Which lines in the material below contain the word "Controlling"? Copy each of them.

________________

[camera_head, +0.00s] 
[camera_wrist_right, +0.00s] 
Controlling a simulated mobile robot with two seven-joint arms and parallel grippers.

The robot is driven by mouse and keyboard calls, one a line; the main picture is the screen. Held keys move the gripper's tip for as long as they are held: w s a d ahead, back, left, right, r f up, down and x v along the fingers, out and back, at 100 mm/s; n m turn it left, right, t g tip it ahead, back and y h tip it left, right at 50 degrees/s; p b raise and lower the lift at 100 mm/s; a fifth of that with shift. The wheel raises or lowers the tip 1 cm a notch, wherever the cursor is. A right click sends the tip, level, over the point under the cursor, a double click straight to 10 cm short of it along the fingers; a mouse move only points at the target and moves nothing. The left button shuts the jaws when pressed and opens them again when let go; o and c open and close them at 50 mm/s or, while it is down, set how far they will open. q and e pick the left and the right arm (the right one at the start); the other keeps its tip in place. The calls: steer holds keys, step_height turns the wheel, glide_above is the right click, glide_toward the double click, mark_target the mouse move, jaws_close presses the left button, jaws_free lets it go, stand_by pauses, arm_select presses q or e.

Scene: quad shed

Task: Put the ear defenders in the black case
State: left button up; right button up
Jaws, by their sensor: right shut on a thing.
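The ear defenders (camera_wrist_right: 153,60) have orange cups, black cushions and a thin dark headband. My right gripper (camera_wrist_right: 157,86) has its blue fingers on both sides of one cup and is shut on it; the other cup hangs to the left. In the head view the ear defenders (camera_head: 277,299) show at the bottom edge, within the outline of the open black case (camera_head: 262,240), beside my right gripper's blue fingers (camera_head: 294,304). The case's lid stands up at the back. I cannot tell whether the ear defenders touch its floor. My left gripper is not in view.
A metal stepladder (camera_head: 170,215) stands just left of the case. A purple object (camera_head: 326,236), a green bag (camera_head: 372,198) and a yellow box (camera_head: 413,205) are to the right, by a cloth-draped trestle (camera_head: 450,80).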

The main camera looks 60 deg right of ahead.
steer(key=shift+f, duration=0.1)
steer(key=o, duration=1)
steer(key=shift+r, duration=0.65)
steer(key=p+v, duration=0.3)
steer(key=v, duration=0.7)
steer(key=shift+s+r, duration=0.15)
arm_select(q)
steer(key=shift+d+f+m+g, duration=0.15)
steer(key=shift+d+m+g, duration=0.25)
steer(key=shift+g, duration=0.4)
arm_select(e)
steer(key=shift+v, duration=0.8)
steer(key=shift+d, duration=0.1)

________________

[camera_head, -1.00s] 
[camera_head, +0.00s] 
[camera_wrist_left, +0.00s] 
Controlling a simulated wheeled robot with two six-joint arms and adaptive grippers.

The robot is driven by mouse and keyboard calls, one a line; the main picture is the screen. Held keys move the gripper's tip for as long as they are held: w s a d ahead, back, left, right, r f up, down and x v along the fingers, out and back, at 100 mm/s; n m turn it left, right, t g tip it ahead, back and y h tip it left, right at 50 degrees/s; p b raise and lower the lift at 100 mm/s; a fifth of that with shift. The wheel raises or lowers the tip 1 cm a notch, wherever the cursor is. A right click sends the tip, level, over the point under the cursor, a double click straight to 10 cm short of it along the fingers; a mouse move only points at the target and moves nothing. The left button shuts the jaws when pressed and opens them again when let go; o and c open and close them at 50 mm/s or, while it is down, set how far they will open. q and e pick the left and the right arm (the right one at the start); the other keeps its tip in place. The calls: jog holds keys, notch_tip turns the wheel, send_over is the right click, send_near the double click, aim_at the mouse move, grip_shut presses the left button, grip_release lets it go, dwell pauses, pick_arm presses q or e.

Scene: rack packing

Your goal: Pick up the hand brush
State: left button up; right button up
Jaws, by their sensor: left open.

________________

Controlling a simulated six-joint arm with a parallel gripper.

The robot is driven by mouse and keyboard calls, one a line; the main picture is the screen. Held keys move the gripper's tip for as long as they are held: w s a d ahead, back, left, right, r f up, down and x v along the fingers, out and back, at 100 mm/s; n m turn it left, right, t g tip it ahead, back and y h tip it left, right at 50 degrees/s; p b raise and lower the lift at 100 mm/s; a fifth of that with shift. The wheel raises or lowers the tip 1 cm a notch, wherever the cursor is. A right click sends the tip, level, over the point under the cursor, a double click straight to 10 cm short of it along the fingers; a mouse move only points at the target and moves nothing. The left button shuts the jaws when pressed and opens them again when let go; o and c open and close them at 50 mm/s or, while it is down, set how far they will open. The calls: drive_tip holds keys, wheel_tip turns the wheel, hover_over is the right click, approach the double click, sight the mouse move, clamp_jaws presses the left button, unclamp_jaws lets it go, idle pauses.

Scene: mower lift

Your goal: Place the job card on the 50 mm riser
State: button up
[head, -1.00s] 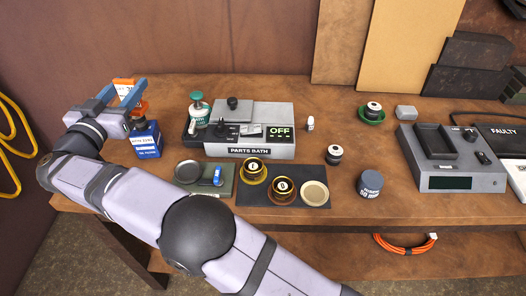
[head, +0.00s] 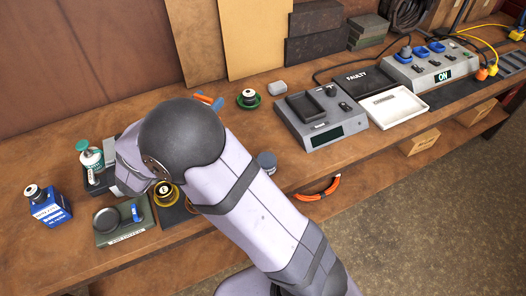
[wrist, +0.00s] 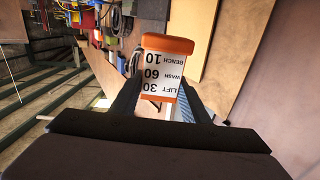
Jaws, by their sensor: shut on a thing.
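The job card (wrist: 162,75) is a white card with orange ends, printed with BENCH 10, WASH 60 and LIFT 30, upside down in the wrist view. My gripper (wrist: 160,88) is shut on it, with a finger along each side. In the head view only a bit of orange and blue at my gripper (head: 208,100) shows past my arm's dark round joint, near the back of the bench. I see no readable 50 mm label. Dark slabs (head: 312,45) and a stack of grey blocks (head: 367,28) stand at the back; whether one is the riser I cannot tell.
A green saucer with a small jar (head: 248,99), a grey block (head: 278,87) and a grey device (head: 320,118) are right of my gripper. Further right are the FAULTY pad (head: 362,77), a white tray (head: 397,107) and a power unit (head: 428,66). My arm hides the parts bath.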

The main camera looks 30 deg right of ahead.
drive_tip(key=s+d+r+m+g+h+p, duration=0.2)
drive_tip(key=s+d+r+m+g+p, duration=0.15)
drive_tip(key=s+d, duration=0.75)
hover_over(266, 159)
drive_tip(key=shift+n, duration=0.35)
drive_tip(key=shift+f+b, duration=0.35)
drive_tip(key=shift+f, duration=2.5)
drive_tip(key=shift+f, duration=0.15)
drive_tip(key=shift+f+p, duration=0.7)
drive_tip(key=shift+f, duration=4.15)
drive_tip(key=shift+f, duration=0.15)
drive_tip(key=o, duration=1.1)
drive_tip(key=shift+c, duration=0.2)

________________

_OUTPUT:_
Controlling a simulated mobile robot with two seven-joint arms and parallel grippers.
Controlling a simulated wheeled robot with two six-joint arms and adaptive grippers.
Controlling a simulated six-joint arm with a parallel gripper.

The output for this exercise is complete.